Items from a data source
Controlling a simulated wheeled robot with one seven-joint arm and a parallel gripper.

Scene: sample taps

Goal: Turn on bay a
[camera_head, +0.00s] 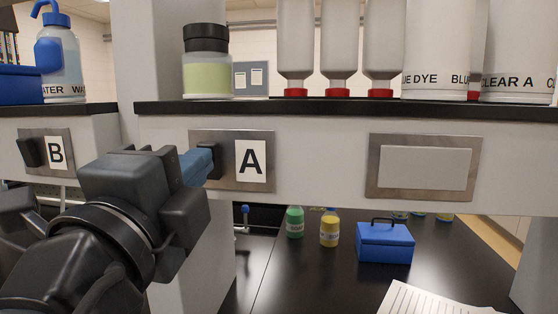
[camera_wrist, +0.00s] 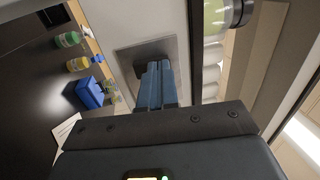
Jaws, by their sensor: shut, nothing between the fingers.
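The bay A plate (camera_head: 230,178) is a metal panel on the front of the shelf beam. It carries a white label with a black A (camera_head: 251,161) and a dark switch (camera_head: 209,160) to the label's left. My gripper (camera_head: 203,163) has its blue fingers shut, with the tips at or very near the switch. In the wrist view, the closed fingers (camera_wrist: 158,68) point at the dark switch (camera_wrist: 150,50) on the metal plate (camera_wrist: 128,57) and partly cover it. I cannot tell whether they touch. The A label is hidden in the wrist view.
Plate B (camera_head: 56,153) with its own dark switch is to the left. A blank plate (camera_head: 424,168) is to the right. Bottles and a lidded jar (camera_head: 207,75) stand on the shelf above. A blue box (camera_head: 385,242) and small bottles sit on the black bench below.

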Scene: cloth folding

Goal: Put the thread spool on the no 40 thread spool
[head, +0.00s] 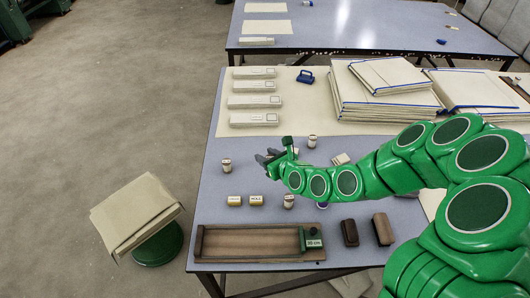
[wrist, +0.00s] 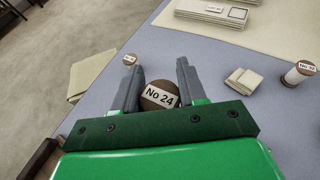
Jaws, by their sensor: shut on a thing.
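My gripper (head: 268,160) is over the grey table, left of the arm's wrist. In the wrist view my gripper (wrist: 159,85) has its two grey fingers on either side of a brown thread spool (wrist: 160,97) labelled No 24, and it is shut on it. The held spool cannot be made out in the head view. A small spool (wrist: 129,59) stands ahead of the left finger, its label too small to read surely; it seems to be the upright spool (head: 226,165) left of my gripper. Which spool is no 40 I cannot tell for certain.
Other spools stand or lie about: one behind (head: 312,141), one in front (head: 289,201), and two yellowish pieces (head: 255,200). White boxes (head: 254,101) and folded cloth stacks (head: 380,92) lie behind.

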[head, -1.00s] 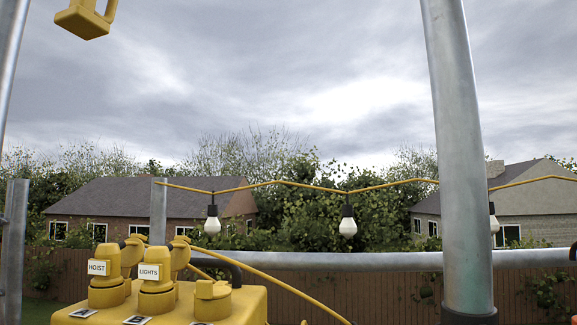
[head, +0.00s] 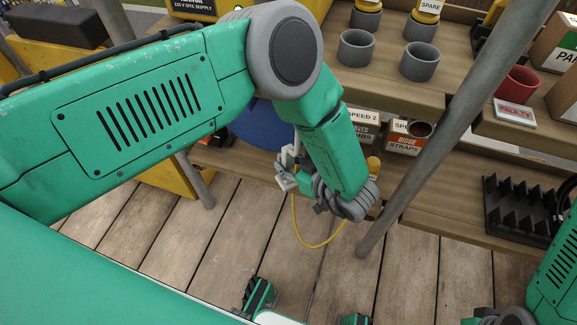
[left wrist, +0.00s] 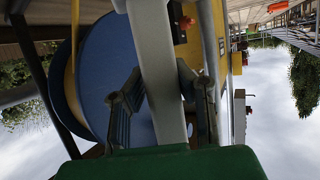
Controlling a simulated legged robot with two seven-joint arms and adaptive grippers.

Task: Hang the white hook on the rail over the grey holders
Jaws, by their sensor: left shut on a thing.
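The left gripper (head: 287,178) is shut on the white hook (head: 291,156), below the shelves in the head view. In the left wrist view a pale bar of the hook (left wrist: 158,70) runs between the gripper's two fingers (left wrist: 158,105). The hook's end shape is not clear. Grey holders, a left one (head: 357,50) and a right one (head: 419,62), stand empty on the shelf, up and right of the gripper and apart from it. More holders behind carry yellow plugs. I cannot make out the rail. My right arm shows at the lower right; its gripper is out of frame.
A slanting grey pole (head: 440,135) crosses between my left wrist and the right shelves. A yellow cord (head: 312,243) loops under the wrist. A blue drum (left wrist: 95,75) is close behind the fingers. A black ribbed rack (head: 515,212) and red cup (head: 516,84) are at the right.

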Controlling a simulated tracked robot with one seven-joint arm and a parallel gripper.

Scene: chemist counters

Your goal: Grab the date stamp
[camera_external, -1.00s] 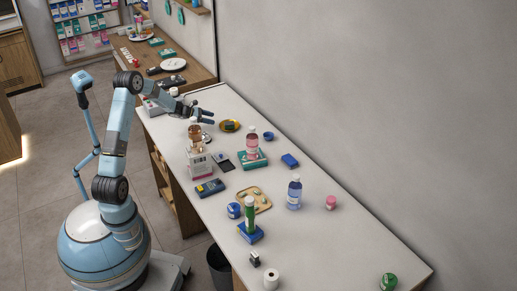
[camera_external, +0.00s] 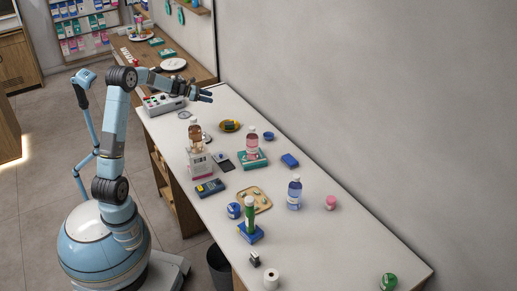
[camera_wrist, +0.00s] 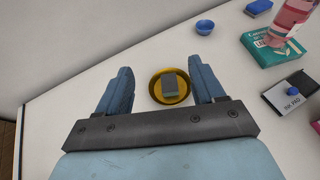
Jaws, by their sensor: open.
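I cannot tell for sure which object is the date stamp. A small black and pale upright item (camera_external: 254,259) near the front edge of the counter looks stamp-like, but it is too small to be certain. In the wrist view an ink pad (camera_wrist: 287,97) with a blue knob by it lies at the right. A yellow bowl (camera_wrist: 157,97) with a grey-green block (camera_wrist: 170,84) in it shows between my fingers. My gripper (camera_wrist: 162,78) is open and empty, raised above the far end of the counter; it also shows in the external view (camera_external: 206,95).
The bowl stands near a small blue bowl (camera_external: 268,136). A pink bottle (camera_external: 252,141) on a teal box, a brown bottle (camera_external: 195,136), a tan tray (camera_external: 266,203) and a blue bottle (camera_external: 294,192) crowd the middle. The counter's right front is mostly clear.

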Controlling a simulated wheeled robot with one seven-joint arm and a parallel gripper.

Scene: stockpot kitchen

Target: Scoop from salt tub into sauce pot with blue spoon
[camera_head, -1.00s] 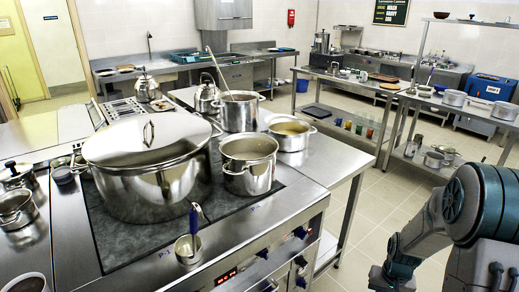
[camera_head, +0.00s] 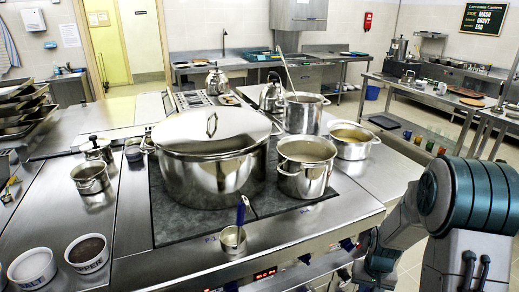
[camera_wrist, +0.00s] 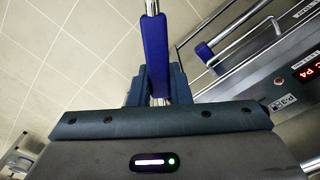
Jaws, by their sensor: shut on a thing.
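My gripper (camera_wrist: 154,88) is shut on the blue handle of the spoon (camera_wrist: 155,50); its metal shaft runs out of the top of the wrist view and its bowl is out of sight. The salt tub (camera_head: 32,283), white with a partly readable label, is at the lower left of the head view. I cannot tell which pot is the sauce pot. Open pots on the range are a front pot (camera_head: 304,182), a wide pot (camera_head: 353,151) and a rear pot (camera_head: 303,118) with a ladle. My gripper is beyond the range's front edge, apart from tub and pots.
A dark-filled pepper tub (camera_head: 88,266) stands beside the salt tub. A big lidded stockpot (camera_head: 210,178) fills the range's middle. A small metal cup (camera_head: 233,240) with a blue-handled utensil stands near the front edge. Oven rails and knobs (camera_wrist: 204,50) are close to my gripper.

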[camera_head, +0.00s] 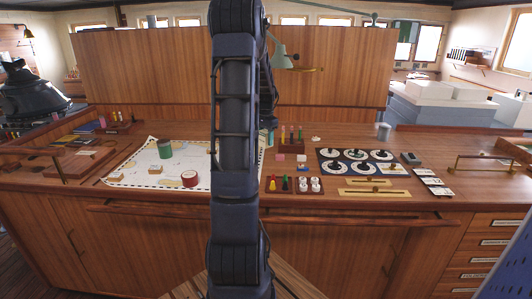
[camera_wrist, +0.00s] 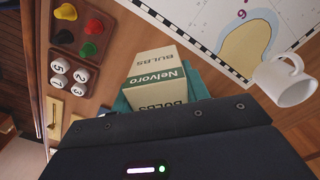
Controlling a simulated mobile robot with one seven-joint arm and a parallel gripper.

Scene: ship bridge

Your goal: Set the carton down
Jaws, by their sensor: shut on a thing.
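The carton (camera_wrist: 158,68) is a cream box with a dark green band, printed "Nelvoro" and "BULBS". It shows in the middle of the wrist view, above the dark body of my gripper (camera_wrist: 160,94). Teal parts of the gripper show at both sides of the carton, and the gripper is shut on it. The wooden counter (camera_wrist: 120,45) lies beyond the carton. I cannot tell whether the carton touches it. In the head view my arm hides the carton and most of the gripper.
A white mug (camera_wrist: 284,84) stands at the right of the wrist view, by the chart (camera_wrist: 205,20). A tray of coloured knobs (camera_wrist: 82,35) is at left. In the head view, a green can (camera_head: 165,149) and red tape roll (camera_head: 190,179) are on the chart; a dial panel (camera_head: 357,162) is right.

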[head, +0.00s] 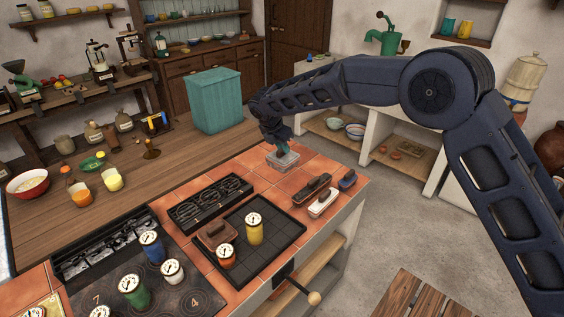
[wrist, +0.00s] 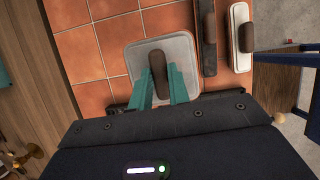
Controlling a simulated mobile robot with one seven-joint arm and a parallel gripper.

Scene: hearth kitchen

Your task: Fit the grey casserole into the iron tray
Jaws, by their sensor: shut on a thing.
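The grey casserole (head: 284,161) is a squarish pale grey dish with a brown handle, at the far end of the terracotta-tiled counter. My gripper (head: 277,143) comes down on it from above with teal fingers. In the wrist view, the fingers of my gripper (wrist: 161,80) are closed on the brown handle of the casserole (wrist: 137,62). I cannot tell whether the casserole rests on the tiles or hangs just above them. The iron tray (head: 283,231) is dark, low-rimmed and square, nearer on the counter. A brown dish (head: 216,234), a yellow canister (head: 254,229) and an orange canister (head: 226,256) stand in it.
A black rack (head: 211,203) lies left of the tray. A teal box (head: 215,100) stands behind left. Gauge-topped canisters stand on the stove. The tray's right part is bare.

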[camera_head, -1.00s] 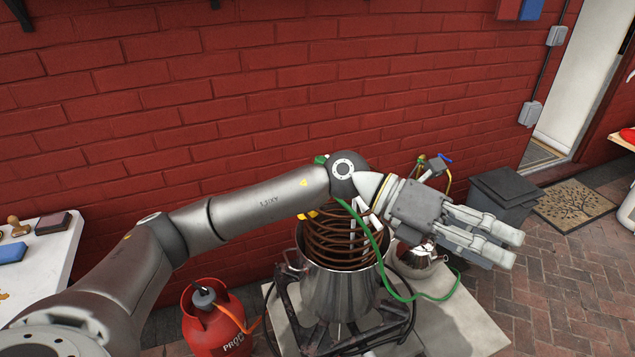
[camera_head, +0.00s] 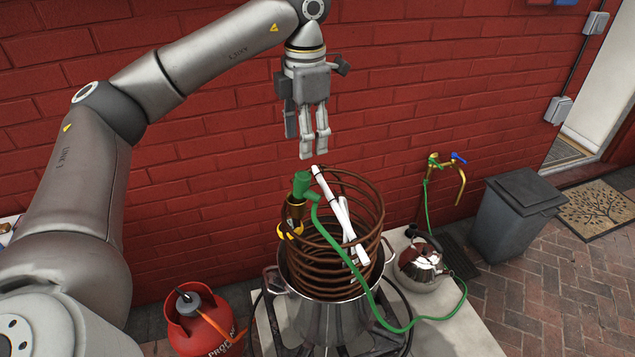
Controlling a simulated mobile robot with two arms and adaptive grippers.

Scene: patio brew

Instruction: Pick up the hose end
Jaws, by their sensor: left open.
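The green hose (camera_head: 370,291) runs from a green fitting (camera_head: 303,186) at the top left of the copper coil (camera_head: 374,192), down over the coil and across the pale slab toward the brass wall tap (camera_head: 461,182). The fitting sits above a brass-coloured piece with yellow parts. The coil stands in a steel pot (camera_head: 325,318). My left gripper (camera_head: 306,150) points down, open and empty, just above the green fitting and apart from it. My right gripper is out of view.
White tubes (camera_head: 345,222) lean across the coil beside the fitting. A kettle (camera_head: 420,264) stands right of the pot. A red gas bottle (camera_head: 200,325) stands at lower left, a grey bin (camera_head: 512,220) at right. The brick wall rises behind.

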Exercise directions
Each entry must be retyped word for word, with every image omitted.

Right answer
Controlling a simulated wheeled robot with one seven-joint arm and a parallel gripper.

Scene: sample taps

Goal: Turn on bay a
[camera_head, +0.00s] 
[camera_wrist, +0.00s] 
Jaws, by their sensor: shut, nothing between the fingers.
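The bay A plate (camera_head: 230,178) is a metal panel on the front of the shelf beam. It carries a white label with a black A (camera_head: 251,161) and a dark switch (camera_head: 209,160) to the label's left. My gripper (camera_head: 203,163) has its blue fingers shut, with the tips at or very near the switch. In the wrist view, the closed fingers (camera_wrist: 158,68) point at the dark switch (camera_wrist: 150,50) on the metal plate (camera_wrist: 128,57) and partly cover it. I cannot tell whether they touch. The A label is hidden in the wrist view.
Plate B (camera_head: 56,153) with its own dark switch is to the left. A blank plate (camera_head: 424,168) is to the right. Bottles and a lidded jar (camera_head: 207,75) stand on the shelf above. A blue box (camera_head: 385,242) and small bottles sit on the black bench below.

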Scene: cloth folding

Goal: Put the thread spool on the no 40 thread spool
[head, +0.00s] 
[wrist, +0.00s] 
Jaws, by their sensor: shut on a thing.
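My gripper (head: 268,160) is over the grey table, left of the arm's wrist. In the wrist view my gripper (wrist: 159,85) has its two grey fingers on either side of a brown thread spool (wrist: 160,97) labelled No 24, and it is shut on it. The held spool cannot be made out in the head view. A small spool (wrist: 129,59) stands ahead of the left finger, its label too small to read surely; it seems to be the upright spool (head: 226,165) left of my gripper. Which spool is no 40 I cannot tell for certain.
Other spools stand or lie about: one behind (head: 312,141), one in front (head: 289,201), and two yellowish pieces (head: 255,200). White boxes (head: 254,101) and folded cloth stacks (head: 380,92) lie behind.

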[head, -1.00s] 
[head, +0.00s] 
[left wrist, +0.00s] 
Controlling a simulated legged robot with two seven-joint arms and adaptive grippers.

Task: Hang the white hook on the rail over the grey holders
Jaws, by their sensor: left shut on a thing.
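The left gripper (head: 287,178) is shut on the white hook (head: 291,156), below the shelves in the head view. In the left wrist view a pale bar of the hook (left wrist: 158,70) runs between the gripper's two fingers (left wrist: 158,105). The hook's end shape is not clear. Grey holders, a left one (head: 357,50) and a right one (head: 419,62), stand empty on the shelf, up and right of the gripper and apart from it. More holders behind carry yellow plugs. I cannot make out the rail. My right arm shows at the lower right; its gripper is out of frame.
A slanting grey pole (head: 440,135) crosses between my left wrist and the right shelves. A yellow cord (head: 312,243) loops under the wrist. A blue drum (left wrist: 95,75) is close behind the fingers. A black ribbed rack (head: 515,212) and red cup (head: 516,84) are at the right.

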Controlling a simulated tracked robot with one seven-joint arm and a parallel gripper.

Scene: chemist counters

Your goal: Grab the date stamp
[camera_external, -1.00s] 
[camera_external, +0.00s] 
[camera_wrist, +0.00s] 
Jaws, by their sensor: open.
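I cannot tell for sure which object is the date stamp. A small black and pale upright item (camera_external: 254,259) near the front edge of the counter looks stamp-like, but it is too small to be certain. In the wrist view an ink pad (camera_wrist: 287,97) with a blue knob by it lies at the right. A yellow bowl (camera_wrist: 157,97) with a grey-green block (camera_wrist: 170,84) in it shows between my fingers. My gripper (camera_wrist: 162,78) is open and empty, raised above the far end of the counter; it also shows in the external view (camera_external: 206,95).
The bowl stands near a small blue bowl (camera_external: 268,136). A pink bottle (camera_external: 252,141) on a teal box, a brown bottle (camera_external: 195,136), a tan tray (camera_external: 266,203) and a blue bottle (camera_external: 294,192) crowd the middle. The counter's right front is mostly clear.

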Controlling a simulated wheeled robot with one seven-joint arm and a parallel gripper.

Scene: stockpot kitchen

Target: Scoop from salt tub into sauce pot with blue spoon
[camera_head, -1.00s] 
[camera_head, +0.00s] 
[camera_wrist, +0.00s] 
Jaws, by their sensor: shut on a thing.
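My gripper (camera_wrist: 154,88) is shut on the blue handle of the spoon (camera_wrist: 155,50); its metal shaft runs out of the top of the wrist view and its bowl is out of sight. The salt tub (camera_head: 32,283), white with a partly readable label, is at the lower left of the head view. I cannot tell which pot is the sauce pot. Open pots on the range are a front pot (camera_head: 304,182), a wide pot (camera_head: 353,151) and a rear pot (camera_head: 303,118) with a ladle. My gripper is beyond the range's front edge, apart from tub and pots.
A dark-filled pepper tub (camera_head: 88,266) stands beside the salt tub. A big lidded stockpot (camera_head: 210,178) fills the range's middle. A small metal cup (camera_head: 233,240) with a blue-handled utensil stands near the front edge. Oven rails and knobs (camera_wrist: 204,50) are close to my gripper.

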[camera_head, +0.00s] 
[camera_wrist, +0.00s] 
Controlling a simulated mobile robot with one seven-joint arm and a parallel gripper.

Scene: ship bridge

Your goal: Set the carton down
Jaws, by their sensor: shut on a thing.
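The carton (camera_wrist: 158,68) is a cream box with a dark green band, printed "Nelvoro" and "BULBS". It shows in the middle of the wrist view, above the dark body of my gripper (camera_wrist: 160,94). Teal parts of the gripper show at both sides of the carton, and the gripper is shut on it. The wooden counter (camera_wrist: 120,45) lies beyond the carton. I cannot tell whether the carton touches it. In the head view my arm hides the carton and most of the gripper.
A white mug (camera_wrist: 284,84) stands at the right of the wrist view, by the chart (camera_wrist: 205,20). A tray of coloured knobs (camera_wrist: 82,35) is at left. In the head view, a green can (camera_head: 165,149) and red tape roll (camera_head: 190,179) are on the chart; a dial panel (camera_head: 357,162) is right.

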[head, +0.00s] 
[wrist, +0.00s] 
Controlling a simulated mobile robot with one seven-joint arm and a parallel gripper.

Scene: hearth kitchen

Your task: Fit the grey casserole into the iron tray
Jaws, by their sensor: shut on a thing.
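The grey casserole (head: 284,161) is a squarish pale grey dish with a brown handle, at the far end of the terracotta-tiled counter. My gripper (head: 277,143) comes down on it from above with teal fingers. In the wrist view, the fingers of my gripper (wrist: 161,80) are closed on the brown handle of the casserole (wrist: 137,62). I cannot tell whether the casserole rests on the tiles or hangs just above them. The iron tray (head: 283,231) is dark, low-rimmed and square, nearer on the counter. A brown dish (head: 216,234), a yellow canister (head: 254,229) and an orange canister (head: 226,256) stand in it.
A black rack (head: 211,203) lies left of the tray. A teal box (head: 215,100) stands behind left. Gauge-topped canisters stand on the stove. The tray's right part is bare.

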[camera_head, -1.00s] 
[camera_head, +0.00s] 
Controlling a simulated mobile robot with two arms and adaptive grippers.

Scene: patio brew

Instruction: Pick up the hose end
Jaws, by their sensor: left open.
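The green hose (camera_head: 370,291) runs from a green fitting (camera_head: 303,186) at the top left of the copper coil (camera_head: 374,192), down over the coil and across the pale slab toward the brass wall tap (camera_head: 461,182). The fitting sits above a brass-coloured piece with yellow parts. The coil stands in a steel pot (camera_head: 325,318). My left gripper (camera_head: 306,150) points down, open and empty, just above the green fitting and apart from it. My right gripper is out of view.
White tubes (camera_head: 345,222) lean across the coil beside the fitting. A kettle (camera_head: 420,264) stands right of the pot. A red gas bottle (camera_head: 200,325) stands at lower left, a grey bin (camera_head: 512,220) at right. The brick wall rises behind.

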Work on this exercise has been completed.